#### Required work
Look through the lines below and extract any with the word "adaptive".
-------- Task input --------
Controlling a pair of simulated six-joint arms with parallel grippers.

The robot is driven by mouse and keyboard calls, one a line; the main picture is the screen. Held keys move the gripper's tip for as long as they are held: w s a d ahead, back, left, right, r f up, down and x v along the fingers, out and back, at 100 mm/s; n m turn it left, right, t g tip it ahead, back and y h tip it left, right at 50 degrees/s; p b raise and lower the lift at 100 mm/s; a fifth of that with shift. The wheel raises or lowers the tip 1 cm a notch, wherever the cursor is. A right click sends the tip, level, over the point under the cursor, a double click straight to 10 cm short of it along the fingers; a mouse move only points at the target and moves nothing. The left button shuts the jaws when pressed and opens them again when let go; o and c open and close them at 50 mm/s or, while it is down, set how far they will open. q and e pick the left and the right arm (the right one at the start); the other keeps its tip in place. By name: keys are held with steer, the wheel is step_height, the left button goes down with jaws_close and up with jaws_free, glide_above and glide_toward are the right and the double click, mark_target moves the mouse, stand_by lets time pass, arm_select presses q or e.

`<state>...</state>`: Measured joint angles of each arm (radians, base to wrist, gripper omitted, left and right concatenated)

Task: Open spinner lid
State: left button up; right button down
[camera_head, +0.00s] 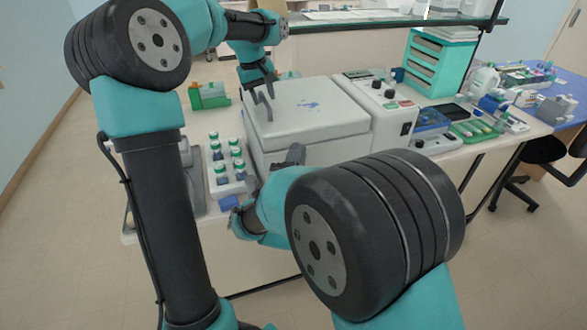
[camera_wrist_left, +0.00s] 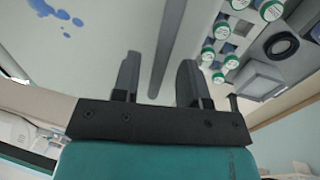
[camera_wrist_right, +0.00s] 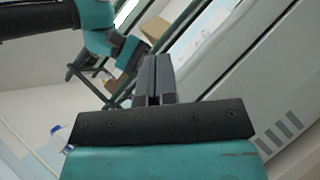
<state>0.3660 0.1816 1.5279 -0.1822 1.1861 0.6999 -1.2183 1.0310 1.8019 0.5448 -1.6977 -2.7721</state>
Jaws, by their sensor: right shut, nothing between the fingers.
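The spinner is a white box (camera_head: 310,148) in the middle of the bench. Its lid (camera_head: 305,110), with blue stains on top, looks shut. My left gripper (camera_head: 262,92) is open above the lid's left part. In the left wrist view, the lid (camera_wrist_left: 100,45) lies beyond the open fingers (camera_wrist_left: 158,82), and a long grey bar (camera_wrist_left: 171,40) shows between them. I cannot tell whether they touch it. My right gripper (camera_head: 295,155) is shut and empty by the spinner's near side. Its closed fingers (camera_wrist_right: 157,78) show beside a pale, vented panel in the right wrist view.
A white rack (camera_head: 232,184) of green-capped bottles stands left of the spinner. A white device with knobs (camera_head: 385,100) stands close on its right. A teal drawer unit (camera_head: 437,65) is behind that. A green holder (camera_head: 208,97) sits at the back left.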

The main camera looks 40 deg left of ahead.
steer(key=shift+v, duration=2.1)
--------
-------- Task input --------
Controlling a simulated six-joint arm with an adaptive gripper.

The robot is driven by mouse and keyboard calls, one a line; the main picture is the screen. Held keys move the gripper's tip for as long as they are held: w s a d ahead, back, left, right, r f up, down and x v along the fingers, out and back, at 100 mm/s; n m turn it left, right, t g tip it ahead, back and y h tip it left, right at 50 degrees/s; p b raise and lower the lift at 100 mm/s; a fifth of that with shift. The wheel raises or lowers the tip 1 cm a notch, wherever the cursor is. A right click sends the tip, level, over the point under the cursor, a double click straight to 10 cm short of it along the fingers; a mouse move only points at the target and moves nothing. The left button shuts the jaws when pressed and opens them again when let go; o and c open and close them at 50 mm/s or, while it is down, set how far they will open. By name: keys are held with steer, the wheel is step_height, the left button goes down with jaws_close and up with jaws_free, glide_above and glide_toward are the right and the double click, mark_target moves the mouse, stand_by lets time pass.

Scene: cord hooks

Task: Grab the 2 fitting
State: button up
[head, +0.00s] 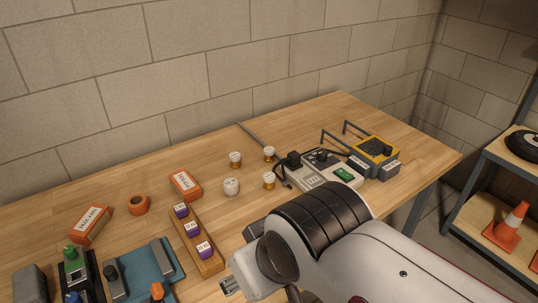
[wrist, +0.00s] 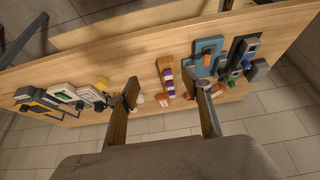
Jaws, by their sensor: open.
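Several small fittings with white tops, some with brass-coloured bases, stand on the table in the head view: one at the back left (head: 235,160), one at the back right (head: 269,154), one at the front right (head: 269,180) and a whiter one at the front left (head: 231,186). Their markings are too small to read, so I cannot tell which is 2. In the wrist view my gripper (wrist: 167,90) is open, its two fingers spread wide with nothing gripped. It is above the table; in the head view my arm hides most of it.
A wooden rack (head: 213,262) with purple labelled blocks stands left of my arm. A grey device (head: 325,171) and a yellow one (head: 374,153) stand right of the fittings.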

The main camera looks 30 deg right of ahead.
--------
-------- Task input --------
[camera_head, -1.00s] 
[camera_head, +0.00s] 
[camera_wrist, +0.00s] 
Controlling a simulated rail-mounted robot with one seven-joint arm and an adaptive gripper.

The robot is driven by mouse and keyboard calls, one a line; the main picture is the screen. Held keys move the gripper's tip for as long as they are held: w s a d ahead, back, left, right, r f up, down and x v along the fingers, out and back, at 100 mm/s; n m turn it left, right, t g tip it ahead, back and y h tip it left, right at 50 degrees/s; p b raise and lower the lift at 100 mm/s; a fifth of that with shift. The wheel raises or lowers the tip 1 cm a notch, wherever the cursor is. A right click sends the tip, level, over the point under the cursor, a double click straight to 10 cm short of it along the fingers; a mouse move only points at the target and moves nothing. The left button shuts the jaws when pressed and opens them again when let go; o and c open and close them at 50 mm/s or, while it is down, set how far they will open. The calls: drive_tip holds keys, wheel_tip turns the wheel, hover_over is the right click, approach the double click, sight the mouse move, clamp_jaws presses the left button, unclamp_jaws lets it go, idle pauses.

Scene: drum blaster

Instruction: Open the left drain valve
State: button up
--------
#### Task answer
Controlling a simulated six-joint arm with an adaptive gripper.
Controlling a simulated rail-mounted robot with one seven-joint arm and an adaptive gripper.

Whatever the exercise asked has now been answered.